Hall and Day also explore reasons for the decline in resource prices through the twentieth century. Like McNeill and Cleveland, they attribute the long run of cheap resources to the availability of cheap energy rather than to “technology,” as economists tend to believe. In any case, “technology does not work for free,” they argue, giving the example of US agriculture, where up to ten calories of petroleum are used to generate every one calorie of food. Since energy is the master resource on which everything depends, wealth is produced with huge amounts of oil and other fuels—to the extent that everyone in the developed world has the energy equivalent of somewhere between thirty and sixty “slaves” working all day, every day. In these circumstances, cheap fuel is of the essence.
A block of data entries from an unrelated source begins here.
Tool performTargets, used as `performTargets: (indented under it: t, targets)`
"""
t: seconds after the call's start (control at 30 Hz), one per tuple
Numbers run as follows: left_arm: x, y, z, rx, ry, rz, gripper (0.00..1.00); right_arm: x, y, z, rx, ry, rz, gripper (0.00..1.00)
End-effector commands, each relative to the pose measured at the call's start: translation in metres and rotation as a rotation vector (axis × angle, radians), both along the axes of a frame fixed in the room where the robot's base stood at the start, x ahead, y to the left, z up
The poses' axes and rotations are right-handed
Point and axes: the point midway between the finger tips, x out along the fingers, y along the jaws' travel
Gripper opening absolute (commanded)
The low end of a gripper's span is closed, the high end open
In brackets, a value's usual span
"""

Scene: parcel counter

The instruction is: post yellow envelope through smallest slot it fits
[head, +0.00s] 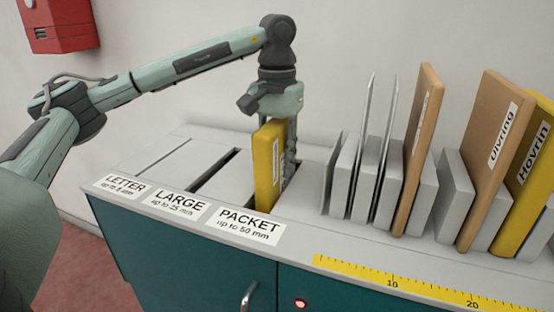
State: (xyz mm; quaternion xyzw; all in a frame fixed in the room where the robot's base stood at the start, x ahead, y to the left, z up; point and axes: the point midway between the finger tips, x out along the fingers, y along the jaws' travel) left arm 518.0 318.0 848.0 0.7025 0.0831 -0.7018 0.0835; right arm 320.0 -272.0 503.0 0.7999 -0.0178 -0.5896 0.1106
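A thick yellow envelope (266,168) stands upright at the slot marked PACKET, up to 50 mm (292,180). My left gripper (288,135) points down from above and is shut on this envelope, with a finger showing along its right side. The envelope's lower end is at the slot opening; I cannot tell how far inside it reaches. The LARGE slot (215,171), up to 25 mm, is a narrower dark gap to the left. The LETTER slot (170,152), up to 5 mm, is a thin line farther left. My right gripper is not in view.
A grey rack (337,190) at right holds thin grey envelopes (387,150), brown envelopes (418,150) and another yellow one labelled Hovrin (530,175). A yellow ruler (420,288) lies along the front edge. A red box (55,25) hangs on the wall.

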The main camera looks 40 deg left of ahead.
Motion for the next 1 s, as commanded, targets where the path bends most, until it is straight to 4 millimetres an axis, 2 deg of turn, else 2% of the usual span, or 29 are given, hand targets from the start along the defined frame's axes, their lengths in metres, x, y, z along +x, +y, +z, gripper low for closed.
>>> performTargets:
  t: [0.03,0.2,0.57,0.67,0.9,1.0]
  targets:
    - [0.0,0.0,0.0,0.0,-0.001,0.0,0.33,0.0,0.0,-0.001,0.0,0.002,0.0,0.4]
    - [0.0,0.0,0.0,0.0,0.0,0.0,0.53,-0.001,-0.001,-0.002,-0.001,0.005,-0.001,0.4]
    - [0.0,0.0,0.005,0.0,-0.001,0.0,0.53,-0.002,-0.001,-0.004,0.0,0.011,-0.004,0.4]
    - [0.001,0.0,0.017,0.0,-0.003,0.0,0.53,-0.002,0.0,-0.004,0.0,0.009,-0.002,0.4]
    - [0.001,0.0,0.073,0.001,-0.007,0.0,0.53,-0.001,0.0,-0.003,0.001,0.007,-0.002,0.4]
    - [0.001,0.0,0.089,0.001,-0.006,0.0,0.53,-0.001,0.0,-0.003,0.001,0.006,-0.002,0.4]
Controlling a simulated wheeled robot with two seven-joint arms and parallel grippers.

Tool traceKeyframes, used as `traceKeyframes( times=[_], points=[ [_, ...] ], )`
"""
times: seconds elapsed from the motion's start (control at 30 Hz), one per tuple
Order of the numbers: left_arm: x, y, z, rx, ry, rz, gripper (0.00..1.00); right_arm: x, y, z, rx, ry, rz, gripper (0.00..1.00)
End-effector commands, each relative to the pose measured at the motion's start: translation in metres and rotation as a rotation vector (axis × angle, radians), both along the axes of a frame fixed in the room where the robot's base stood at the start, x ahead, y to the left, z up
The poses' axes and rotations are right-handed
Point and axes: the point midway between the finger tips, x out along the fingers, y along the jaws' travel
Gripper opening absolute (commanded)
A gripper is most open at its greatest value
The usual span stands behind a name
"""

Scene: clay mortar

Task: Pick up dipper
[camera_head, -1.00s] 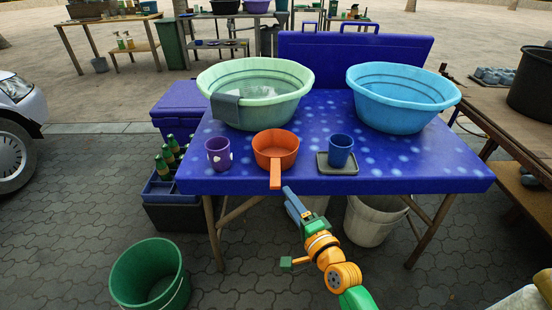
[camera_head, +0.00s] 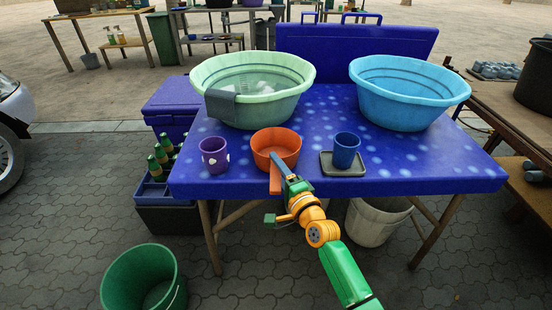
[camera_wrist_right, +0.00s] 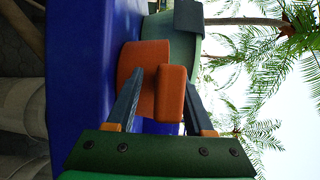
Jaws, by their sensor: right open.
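The orange dipper (camera_head: 276,146) stands on the blue table (camera_head: 420,180) near its front edge, its handle (camera_head: 275,180) pointing toward me over the edge. My right gripper (camera_head: 280,164) is at the handle. In the right wrist view the gripper (camera_wrist_right: 160,98) is open, with one finger on each side of the dipper's handle (camera_wrist_right: 171,93); the dipper's bowl (camera_wrist_right: 140,62) is just beyond. I cannot tell whether the fingers touch the handle. My left gripper is not in view.
A purple cup (camera_head: 214,155) stands left of the dipper, and a blue cup (camera_head: 345,150) on a grey tray (camera_head: 343,171) stands right. Behind are a pale green basin (camera_head: 252,75) with a grey cloth (camera_head: 221,105) and a blue basin (camera_head: 409,95). A green bucket (camera_head: 143,280) is on the floor.

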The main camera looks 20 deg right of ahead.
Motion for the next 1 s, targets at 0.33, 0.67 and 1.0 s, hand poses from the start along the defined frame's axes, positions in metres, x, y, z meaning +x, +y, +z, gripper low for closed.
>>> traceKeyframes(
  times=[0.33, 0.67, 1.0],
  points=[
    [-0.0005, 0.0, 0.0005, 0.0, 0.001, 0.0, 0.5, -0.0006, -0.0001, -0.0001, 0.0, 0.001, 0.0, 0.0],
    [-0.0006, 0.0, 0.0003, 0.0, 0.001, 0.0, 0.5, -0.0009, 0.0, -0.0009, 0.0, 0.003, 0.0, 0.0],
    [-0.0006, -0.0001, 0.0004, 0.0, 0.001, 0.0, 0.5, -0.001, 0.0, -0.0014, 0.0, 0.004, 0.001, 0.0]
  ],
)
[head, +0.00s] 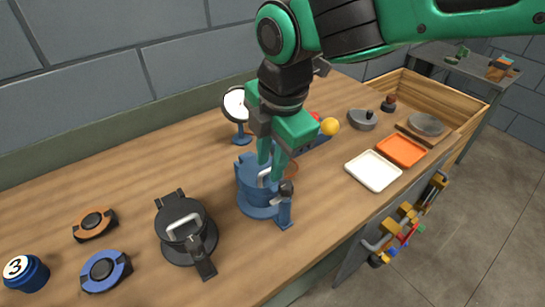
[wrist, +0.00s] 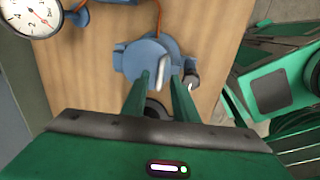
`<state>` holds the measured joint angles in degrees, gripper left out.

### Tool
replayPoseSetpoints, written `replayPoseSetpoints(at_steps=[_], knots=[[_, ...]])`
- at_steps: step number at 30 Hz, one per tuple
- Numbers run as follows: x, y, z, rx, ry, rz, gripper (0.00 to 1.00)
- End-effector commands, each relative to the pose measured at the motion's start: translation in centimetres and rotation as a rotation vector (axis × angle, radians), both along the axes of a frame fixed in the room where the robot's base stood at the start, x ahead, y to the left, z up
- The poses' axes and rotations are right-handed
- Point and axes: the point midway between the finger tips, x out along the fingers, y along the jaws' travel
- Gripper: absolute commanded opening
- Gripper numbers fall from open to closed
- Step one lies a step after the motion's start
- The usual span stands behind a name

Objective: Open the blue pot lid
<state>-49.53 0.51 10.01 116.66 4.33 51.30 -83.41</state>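The blue pot (head: 257,207) stands on the wooden bench in the middle of the head view. Its blue lid (wrist: 139,58) has a pale upright handle (wrist: 164,72), which also shows in the head view (head: 264,179). A dark-knobbed clamp (head: 287,190) stands at the pot's right side. My green gripper (head: 271,160) is over the pot, pointing down. In the wrist view its fingers (wrist: 159,77) are apart, with the handle between them and a visible gap at the left. I cannot tell whether the lid is seated, and my fingers hide part of it.
A black pot (head: 187,235) with a handle and latch stands left of the blue pot. A dial gauge (head: 236,107) stands behind it. White (head: 373,171) and orange (head: 401,151) trays lie to the right. The bench between the pots is clear.

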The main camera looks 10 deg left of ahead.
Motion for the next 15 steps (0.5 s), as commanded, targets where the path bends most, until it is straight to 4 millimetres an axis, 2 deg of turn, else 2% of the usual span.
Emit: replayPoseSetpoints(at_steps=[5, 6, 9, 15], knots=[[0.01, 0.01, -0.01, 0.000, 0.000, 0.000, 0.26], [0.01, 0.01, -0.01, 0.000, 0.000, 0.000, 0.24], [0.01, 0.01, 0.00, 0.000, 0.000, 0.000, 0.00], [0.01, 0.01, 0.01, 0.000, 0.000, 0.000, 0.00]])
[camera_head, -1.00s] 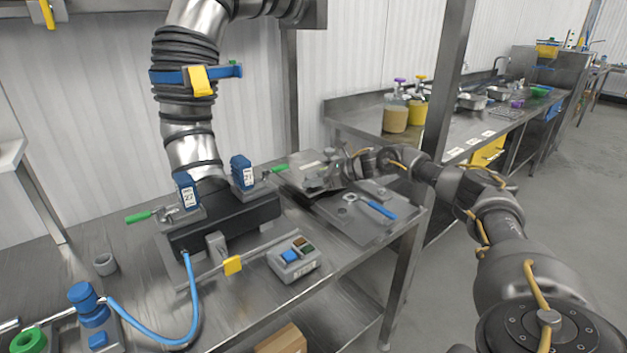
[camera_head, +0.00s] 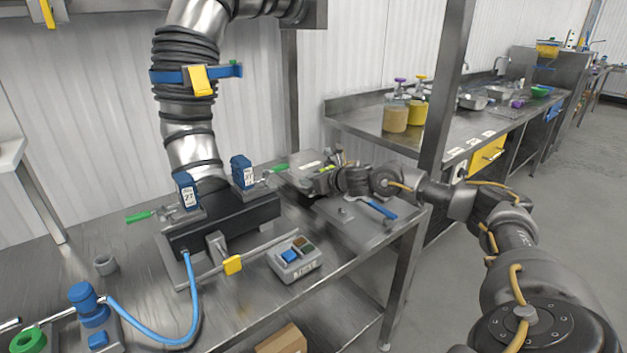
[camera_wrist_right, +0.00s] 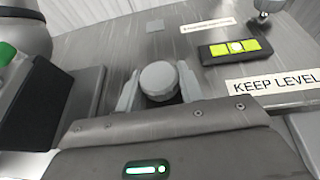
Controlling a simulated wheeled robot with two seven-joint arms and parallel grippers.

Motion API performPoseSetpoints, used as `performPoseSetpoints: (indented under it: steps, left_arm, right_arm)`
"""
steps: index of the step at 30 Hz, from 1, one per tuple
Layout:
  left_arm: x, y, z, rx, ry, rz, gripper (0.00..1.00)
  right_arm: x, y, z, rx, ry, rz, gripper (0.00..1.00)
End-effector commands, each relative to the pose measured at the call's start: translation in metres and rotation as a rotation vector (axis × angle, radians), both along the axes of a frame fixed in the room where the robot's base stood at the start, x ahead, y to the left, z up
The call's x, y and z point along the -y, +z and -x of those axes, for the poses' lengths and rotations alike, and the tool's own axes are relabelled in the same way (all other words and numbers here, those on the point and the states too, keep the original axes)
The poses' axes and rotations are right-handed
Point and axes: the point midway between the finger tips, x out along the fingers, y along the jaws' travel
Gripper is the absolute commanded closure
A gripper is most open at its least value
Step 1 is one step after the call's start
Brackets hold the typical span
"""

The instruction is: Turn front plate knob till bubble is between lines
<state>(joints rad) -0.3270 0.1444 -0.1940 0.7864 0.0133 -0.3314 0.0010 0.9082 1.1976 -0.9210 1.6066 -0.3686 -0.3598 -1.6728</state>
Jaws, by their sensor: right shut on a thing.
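My right gripper (camera_wrist_right: 159,88) is shut on the front plate knob (camera_wrist_right: 158,78), a round grey knob, with one finger on each side of it in the right wrist view. The knob stands on the grey metal plate (camera_wrist_right: 110,55). A yellow-green level vial (camera_wrist_right: 213,51) lies on the plate to the right of the knob. Its pale bubble (camera_wrist_right: 236,46) appears in the middle section, between the dark lines. In the head view my right gripper (camera_head: 325,180) is at the plate (camera_head: 300,160), and the knob is hidden there. My left gripper is not in view.
A second knob (camera_wrist_right: 268,6) stands at the plate's far right, and a "KEEP LEVEL" label (camera_wrist_right: 275,83) lies below the vial. A blue-handled tool (camera_head: 383,209) lies near the bench edge, under my right wrist. A button box (camera_head: 294,260) stands at the front.

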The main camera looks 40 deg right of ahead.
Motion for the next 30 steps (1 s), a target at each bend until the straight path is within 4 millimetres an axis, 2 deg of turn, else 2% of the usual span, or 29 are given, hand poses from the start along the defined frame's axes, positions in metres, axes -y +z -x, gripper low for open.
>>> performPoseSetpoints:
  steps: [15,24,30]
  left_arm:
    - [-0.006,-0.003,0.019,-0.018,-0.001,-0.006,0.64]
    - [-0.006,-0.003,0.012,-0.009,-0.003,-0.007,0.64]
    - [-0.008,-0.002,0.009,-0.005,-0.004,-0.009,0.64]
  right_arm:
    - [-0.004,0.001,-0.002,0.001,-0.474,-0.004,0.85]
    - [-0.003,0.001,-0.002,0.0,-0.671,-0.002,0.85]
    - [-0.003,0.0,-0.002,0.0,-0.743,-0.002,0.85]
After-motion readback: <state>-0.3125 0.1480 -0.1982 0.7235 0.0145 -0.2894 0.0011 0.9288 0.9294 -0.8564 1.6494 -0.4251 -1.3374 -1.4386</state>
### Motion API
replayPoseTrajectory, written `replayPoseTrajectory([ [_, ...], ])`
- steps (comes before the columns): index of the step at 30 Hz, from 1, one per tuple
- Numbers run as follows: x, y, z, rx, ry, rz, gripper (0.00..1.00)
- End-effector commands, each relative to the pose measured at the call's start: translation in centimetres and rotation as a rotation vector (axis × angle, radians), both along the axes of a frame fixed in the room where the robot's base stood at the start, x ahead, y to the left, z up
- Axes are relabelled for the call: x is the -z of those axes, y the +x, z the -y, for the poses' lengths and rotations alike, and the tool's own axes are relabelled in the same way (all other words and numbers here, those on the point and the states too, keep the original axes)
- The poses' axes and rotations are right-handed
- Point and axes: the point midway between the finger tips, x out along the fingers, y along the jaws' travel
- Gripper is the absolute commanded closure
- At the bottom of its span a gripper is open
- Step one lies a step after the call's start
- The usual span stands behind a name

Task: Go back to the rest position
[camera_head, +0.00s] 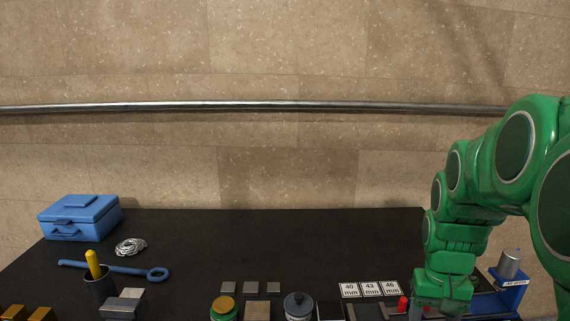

Hall and Day argue that energy return on investment (EROI) is more critical than price. EROI is a measure of how much energy is produced by the application of a given unit of energy invested. While the ratio between energy produced and energy expended for new oil in the United States stood at 100:1 in 1930, 40:1 in 1970, and 14:1 in 2000, they suggest that this ratio for oil production will approach 1:1 within a few decades. Hall and Day end their paper with a plea for the teaching of economics from a biophysical as well as a social perspective: “The concept of the possibility of a huge multifaceted failure of some substantial part of industrial civilization is so completely outside the understanding of our leaders that we are almost totally unprepared for it.”